The same relación proceeds thus: “So far as instrumental music and singing in the cathedral are concerned, the previous bishop [García Díaz Arias, 1545-1562] did much less, even though he brought the music to a pitch exceeding that in every other Peruvian cathedral—so highly did he esteem the art.”28 Similar testimony to the first bishop’s musical enthusiasms can be read in the Descripción histórico-geográfica del Perú, by Baltazar de Ovando, a Dominican who knew Díaz Arias personally: “Extremely fond of the choir, he never missed High Mass, vespers . . . or the Saturday Lady Mass; a great churchman, his cathedral resounded with much music and with much excellent polyphony.”29 Díaz Arias’s patronage redounds the more to his credit because funds were short in a cathedral still far from finished at his death. While a new bishop was awaited, Pedro Rodríguez de Aguanayo acted as diocesan administrator. By enlisting the aid of the entire community, he succeeded “in little more than three years in completing the most sumptuous temple in all Peru.”30
Bishop Peña’s zeal to have the music match the structure of the cathedral and his attentions to Lobato so upset Ordóñez Villaquirán that on May 22, 1577, this junior31 canon proposed hiring a ‘‘poor blind organist” who would play for only 60 pesos annually (y se contentará con los sesenta pesos que manda la erección).32 At the same time Villaquirán promised an appeal to the pope himself if more money continued to be spent on the cathedral music than the amount set down in the table of salaries. Two months later, the chapter proposed to pay only one singing chaplain instead of the six singers designated in the capítulo de la erección.33 With Bishop Peña himself present, two canons voted at the same session to fix the organist’s salary at 110 pesos (50 pesos higher than the amount stipulated in the founding deed) while simultaneously raising the chapelmaster’s pay to 150 pesos annually.34 At the same session these two canons agreed to pay Francisco Muñoz, a scribe in Quito, 80 pesos for “a bound music book of Kyries, Glorias, and Credos, copied on vellum. ”35 On the other hand, at the session of July 24, 1579, not attended by Bishop Peña, the chapter voted against allowing the cathedral musicians to assist at any funeral unless the whole cathedral chapter attended.36 Thus, the musicians were deprived of many opportunities to assist at small funerals and restricted to a few large funerals.37 Worse still, the 100-peso offering for large funerals did not leave much for the musicians after dignitaries and other high ranking chapter members had been paid.

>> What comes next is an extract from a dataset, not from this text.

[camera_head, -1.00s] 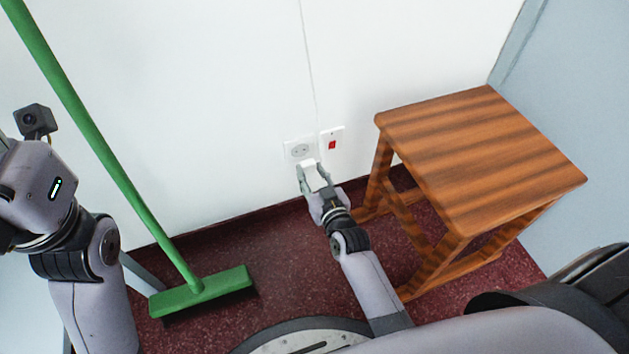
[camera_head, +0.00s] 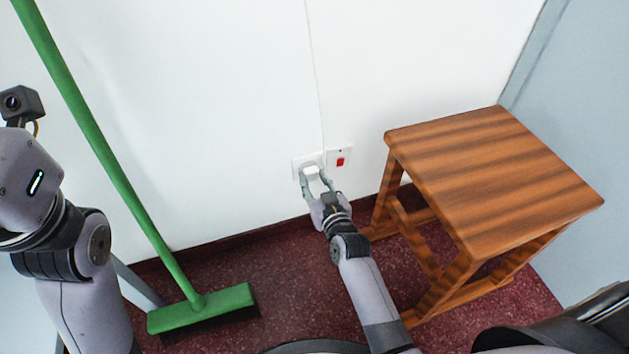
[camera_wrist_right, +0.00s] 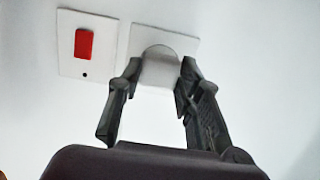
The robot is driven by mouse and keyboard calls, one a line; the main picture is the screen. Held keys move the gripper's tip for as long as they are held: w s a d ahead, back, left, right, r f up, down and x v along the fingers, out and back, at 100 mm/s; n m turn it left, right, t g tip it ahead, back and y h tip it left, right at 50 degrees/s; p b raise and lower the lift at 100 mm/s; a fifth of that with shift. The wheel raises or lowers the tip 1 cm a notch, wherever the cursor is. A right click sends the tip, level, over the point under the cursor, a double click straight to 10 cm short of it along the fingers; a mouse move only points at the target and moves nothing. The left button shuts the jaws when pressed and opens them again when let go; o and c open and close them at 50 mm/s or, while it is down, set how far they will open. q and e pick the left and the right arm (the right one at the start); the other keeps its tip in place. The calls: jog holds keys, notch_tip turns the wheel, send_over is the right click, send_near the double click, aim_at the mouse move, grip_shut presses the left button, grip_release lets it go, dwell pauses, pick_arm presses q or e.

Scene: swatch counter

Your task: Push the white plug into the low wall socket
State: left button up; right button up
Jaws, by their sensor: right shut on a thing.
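The white plug (camera_head: 312,173) is at the front of the low wall socket (camera_head: 298,164), covering most of its face. In the right wrist view the plug (camera_wrist_right: 159,68) stands between the two fingers and overlaps the socket plate (camera_wrist_right: 183,45). My right gripper (camera_head: 317,182) is shut on the plug. How far the pins are in is hidden behind the plug body. My left arm shows at the left edge, but its gripper fingers are out of the picture.
A red rocker switch on a white plate (camera_head: 340,158) is right beside the socket. A wooden stool (camera_head: 490,180) stands to the right of my right arm. A green broom (camera_head: 203,308) leans at the left.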

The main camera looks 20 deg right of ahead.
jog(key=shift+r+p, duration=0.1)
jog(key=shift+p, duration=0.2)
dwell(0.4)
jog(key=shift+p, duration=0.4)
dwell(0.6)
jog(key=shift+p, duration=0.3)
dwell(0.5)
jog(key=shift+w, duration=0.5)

At a session attended by the dean and six canons on September 11, 1579, Lobato was enjoined to appear with todos los cantores y organista every Sunday, at all double and semidouble feasts and at first and second vespers of the same, on every day marked for a sermon, at all complines and Salves in Lent, every day of Holy Week, for Christmas, Easter, Whitsunday matins y otros maitines como día de San Pedro, and on any day when there was to be a procession.38 As if this were not enough, the chapter four days later informed Lobato that he must start teaching six choirboys.39 Two seises habited in red and blue gowns, surplice, and cap, were to be paid twelve pesos annually for singing polyphony at the choirbook stand and four mozos de coro, similarly habited, the same amount for singing plainchant and assisting at the altar. Lobato’s petition, banded to the chapter for reduction of duty days below the number required by the Act of September 11, was answered on September 15 with notice that “it is his duty to do all this, and in addition to teach the seises and mozos de coro how to sing.” When the chapter later relented and hired as Lobato’s teaching assistant Padre Gabriel de Migolla (for 50 pesos annually), Migolla accepted the twin duties of teaching not only the boys but everyone on the staff desirous of learning music.40
On July 29, 1580, Francisco de Zúñiga, secretary of the Royal Audiencia at Quito, gave the chapter 100 pesos on condition that “the Salve Regina be sung in the cathedral by the musicians with organ every Saturday throughout a whole year.”41Constitución 20 of the first Lima Council (1551-1552) ordained “que en las Iglesias Catedrales todos los Sábados se diga la Salve con la mayor solemnidad que ser pudiere.”42 Such polyphonic singing of the Salve at Quito complied with this constitution. More than that, however, it started at Quito a custom observed in all major Spanish sixteenth and seventeenth-century cathedrals, from Morales’s Málaga to Padilla’s Puebla.43
In 1582 Lobato himself made a generous present to the cathedral. Heir to a central piece of property on the plaza next to the cathedral,44 he offered free ground rent if the cathedral authorities wished to profit from an income-producing building on it.45 Gracious though his gesture of September 27 was conceded to be, the chapter turned against him less than a month later, this time more violently than ever. Bishop Peña had now named Lobato majordomo of the cathedral, to which action the chapter responded on Columbus Day with a protest against “Diego Lobato, mestizo priest, who claims to be majordomo of this cathedral, and is nothing like it because he has not been so named by any proper canonic authority and instead presumes to the title because he is the bishop’s servant.”46 Though his name had now for two decades recurred frequently in the cathedral acts, this acta of October 12, 1582, is the first to label him a mestizo—hardly a flattering epithet in sixteenth-century Quito. Not only was the chapter angry with his presuming to be majordomo, but more irritated still because Bishop Peña had designated him as a representative47 to the Lima Third Provincial Council convoked by Archbishop Toribio de Mogrovejo. The dean, the archdeacon, and the treasurer, one after another, solemnly protested against such derogation from their own proper authority and such favor of a mere clérigo presbítero mestizo— no matter how royal his mother from Cuzco or how close her connection with Atahuallpa.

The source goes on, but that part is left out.